Will you return, word for word, only the lines from the top of the data below down to and including the one with "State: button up"?

** Start of The data **

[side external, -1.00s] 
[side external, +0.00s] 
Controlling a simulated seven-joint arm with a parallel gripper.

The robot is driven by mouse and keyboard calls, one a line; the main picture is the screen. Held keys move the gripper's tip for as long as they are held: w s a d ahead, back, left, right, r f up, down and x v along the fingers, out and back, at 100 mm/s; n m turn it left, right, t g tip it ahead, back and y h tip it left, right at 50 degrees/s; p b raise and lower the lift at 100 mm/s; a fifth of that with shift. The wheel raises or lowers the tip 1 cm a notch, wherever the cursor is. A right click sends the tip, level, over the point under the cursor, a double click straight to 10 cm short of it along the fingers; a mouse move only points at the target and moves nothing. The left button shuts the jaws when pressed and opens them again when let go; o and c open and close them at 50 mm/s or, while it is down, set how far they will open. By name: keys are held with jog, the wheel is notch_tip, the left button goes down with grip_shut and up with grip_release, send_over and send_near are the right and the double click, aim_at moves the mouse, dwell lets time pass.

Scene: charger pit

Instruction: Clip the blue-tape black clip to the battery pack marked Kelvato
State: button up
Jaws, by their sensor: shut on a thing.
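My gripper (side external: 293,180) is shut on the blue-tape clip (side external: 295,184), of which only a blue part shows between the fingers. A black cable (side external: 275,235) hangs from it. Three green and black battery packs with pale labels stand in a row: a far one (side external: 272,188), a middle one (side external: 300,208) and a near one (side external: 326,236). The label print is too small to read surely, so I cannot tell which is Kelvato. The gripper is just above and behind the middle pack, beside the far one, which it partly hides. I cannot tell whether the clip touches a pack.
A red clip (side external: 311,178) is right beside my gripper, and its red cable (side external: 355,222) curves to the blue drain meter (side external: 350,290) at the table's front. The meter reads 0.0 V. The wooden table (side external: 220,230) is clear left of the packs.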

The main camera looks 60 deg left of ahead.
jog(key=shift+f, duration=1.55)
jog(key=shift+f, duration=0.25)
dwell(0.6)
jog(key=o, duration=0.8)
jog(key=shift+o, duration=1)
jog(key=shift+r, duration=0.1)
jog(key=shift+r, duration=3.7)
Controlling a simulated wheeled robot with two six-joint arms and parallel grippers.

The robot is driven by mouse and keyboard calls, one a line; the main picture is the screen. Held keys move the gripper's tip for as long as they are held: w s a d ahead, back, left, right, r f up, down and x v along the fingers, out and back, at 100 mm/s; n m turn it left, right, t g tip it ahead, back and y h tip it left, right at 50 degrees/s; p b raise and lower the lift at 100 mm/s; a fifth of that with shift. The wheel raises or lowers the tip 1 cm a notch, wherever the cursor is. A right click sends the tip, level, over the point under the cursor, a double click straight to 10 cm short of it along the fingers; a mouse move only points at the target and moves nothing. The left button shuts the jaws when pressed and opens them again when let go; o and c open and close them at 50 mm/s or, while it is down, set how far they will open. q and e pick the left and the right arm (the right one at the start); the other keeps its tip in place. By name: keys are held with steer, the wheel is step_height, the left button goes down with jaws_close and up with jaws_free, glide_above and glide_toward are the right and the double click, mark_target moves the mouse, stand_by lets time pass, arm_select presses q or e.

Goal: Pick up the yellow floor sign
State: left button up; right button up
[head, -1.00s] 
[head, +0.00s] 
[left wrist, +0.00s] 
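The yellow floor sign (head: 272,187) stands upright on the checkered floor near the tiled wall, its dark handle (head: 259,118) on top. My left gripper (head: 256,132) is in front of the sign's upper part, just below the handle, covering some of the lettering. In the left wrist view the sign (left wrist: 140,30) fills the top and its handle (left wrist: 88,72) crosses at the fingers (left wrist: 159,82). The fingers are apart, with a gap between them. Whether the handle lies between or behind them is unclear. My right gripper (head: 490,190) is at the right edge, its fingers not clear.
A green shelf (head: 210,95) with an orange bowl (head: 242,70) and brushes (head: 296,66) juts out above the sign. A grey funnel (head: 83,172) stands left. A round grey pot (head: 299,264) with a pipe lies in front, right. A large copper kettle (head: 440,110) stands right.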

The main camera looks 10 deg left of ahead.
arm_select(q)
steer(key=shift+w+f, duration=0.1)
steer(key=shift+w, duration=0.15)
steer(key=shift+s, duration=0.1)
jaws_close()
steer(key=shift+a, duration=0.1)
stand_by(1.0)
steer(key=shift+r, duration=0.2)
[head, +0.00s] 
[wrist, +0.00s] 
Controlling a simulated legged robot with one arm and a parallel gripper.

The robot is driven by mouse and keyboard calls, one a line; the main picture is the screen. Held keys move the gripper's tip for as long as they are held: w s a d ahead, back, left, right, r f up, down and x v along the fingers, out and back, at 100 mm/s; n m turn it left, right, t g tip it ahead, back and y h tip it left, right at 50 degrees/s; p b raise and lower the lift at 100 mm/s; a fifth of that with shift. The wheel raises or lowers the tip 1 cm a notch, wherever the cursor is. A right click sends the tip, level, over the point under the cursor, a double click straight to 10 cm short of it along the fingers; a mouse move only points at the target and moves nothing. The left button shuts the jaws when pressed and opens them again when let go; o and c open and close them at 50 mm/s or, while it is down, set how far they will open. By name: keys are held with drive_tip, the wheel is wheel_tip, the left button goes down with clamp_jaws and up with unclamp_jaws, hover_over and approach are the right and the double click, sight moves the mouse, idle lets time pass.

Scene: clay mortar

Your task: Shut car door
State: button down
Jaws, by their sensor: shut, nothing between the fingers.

** End of The data **

◆ **Solution**:
[side external, -1.00s] 
[side external, +0.00s] 
Controlling a simulated seven-joint arm with a parallel gripper.

The robot is driven by mouse and keyboard calls, one a line; the main picture is the screen. Held keys move the gripper's tip for as long as they are held: w s a d ahead, back, left, right, r f up, down and x v along the fingers, out and back, at 100 mm/s; n m turn it left, right, t g tip it ahead, back and y h tip it left, right at 50 degrees/s; p b raise and lower the lift at 100 mm/s; a fifth of that with shift. The wheel raises or lowers the tip 1 cm a notch, wherever the cursor is. A right click sends the tip, level, over the point under the cursor, a double click straight to 10 cm short of it along the fingers; a mouse move only points at the target and moves nothing. The left button shuts the jaws when pressed and opens them again when let go; o and c open and close them at 50 mm/s or, while it is down, set how far they will open. By name: keys are held with jog, the wheel is notch_tip, the left button goes down with grip_shut and up with grip_release, send_over and send_near are the right and the double click, aim_at moves the mouse, dwell lets time pass.

Scene: charger pit

Instruction: Clip the blue-tape black clip to the battery pack marked Kelvato
State: button up

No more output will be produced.